Robot state and action records
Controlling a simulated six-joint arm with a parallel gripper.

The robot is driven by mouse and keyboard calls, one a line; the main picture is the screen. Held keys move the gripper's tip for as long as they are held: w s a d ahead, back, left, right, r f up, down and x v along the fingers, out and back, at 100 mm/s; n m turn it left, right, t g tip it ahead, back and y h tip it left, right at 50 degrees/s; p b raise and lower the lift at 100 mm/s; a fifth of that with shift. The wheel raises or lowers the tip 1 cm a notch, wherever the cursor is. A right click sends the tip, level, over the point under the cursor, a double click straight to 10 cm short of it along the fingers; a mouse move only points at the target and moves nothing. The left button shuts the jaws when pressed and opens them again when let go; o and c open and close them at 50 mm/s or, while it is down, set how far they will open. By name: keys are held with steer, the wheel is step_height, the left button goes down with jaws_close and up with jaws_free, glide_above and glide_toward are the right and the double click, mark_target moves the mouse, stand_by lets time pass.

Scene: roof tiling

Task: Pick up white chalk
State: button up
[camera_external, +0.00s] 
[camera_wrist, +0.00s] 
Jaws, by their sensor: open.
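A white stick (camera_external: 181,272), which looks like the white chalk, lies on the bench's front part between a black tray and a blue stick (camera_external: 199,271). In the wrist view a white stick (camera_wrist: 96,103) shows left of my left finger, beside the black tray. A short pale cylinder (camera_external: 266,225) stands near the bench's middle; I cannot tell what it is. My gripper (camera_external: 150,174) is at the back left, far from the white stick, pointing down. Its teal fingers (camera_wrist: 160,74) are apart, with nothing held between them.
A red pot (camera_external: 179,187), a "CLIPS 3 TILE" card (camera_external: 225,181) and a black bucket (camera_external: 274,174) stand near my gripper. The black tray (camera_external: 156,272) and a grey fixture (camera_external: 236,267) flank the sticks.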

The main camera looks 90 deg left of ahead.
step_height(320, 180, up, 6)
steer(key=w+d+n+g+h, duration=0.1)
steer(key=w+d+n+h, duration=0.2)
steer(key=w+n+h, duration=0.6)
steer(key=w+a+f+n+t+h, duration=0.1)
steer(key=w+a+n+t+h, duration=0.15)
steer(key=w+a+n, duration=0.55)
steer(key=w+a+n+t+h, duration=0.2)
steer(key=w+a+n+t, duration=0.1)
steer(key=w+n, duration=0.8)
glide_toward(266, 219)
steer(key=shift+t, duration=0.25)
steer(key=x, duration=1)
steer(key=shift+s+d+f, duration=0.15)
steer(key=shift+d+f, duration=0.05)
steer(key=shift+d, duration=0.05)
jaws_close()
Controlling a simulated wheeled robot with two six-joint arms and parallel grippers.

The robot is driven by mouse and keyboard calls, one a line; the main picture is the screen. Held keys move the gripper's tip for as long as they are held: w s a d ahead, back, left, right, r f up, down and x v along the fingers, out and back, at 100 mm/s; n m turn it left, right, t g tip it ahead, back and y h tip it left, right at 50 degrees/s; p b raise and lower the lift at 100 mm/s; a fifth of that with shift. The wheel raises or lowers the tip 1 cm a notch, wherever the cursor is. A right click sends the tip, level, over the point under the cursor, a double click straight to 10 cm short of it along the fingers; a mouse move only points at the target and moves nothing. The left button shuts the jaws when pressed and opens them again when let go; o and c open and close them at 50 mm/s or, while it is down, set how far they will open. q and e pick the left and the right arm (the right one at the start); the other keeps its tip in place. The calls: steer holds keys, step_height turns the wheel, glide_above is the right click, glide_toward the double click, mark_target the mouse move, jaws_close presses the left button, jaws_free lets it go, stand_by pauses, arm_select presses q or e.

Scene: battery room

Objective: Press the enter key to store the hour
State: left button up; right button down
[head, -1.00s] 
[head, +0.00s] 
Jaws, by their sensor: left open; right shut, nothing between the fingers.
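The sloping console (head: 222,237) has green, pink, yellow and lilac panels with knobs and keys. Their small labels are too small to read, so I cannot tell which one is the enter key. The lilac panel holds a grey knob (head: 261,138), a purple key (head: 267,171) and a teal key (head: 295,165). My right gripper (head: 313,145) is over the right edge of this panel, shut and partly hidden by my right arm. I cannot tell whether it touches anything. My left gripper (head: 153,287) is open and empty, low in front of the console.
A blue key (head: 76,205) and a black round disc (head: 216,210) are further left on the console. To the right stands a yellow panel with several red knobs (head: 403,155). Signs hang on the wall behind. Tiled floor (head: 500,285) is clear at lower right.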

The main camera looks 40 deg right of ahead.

**Aim**: Give the number of lines in the listing above that contain "simulated", and nothing else.

**The reply**: 2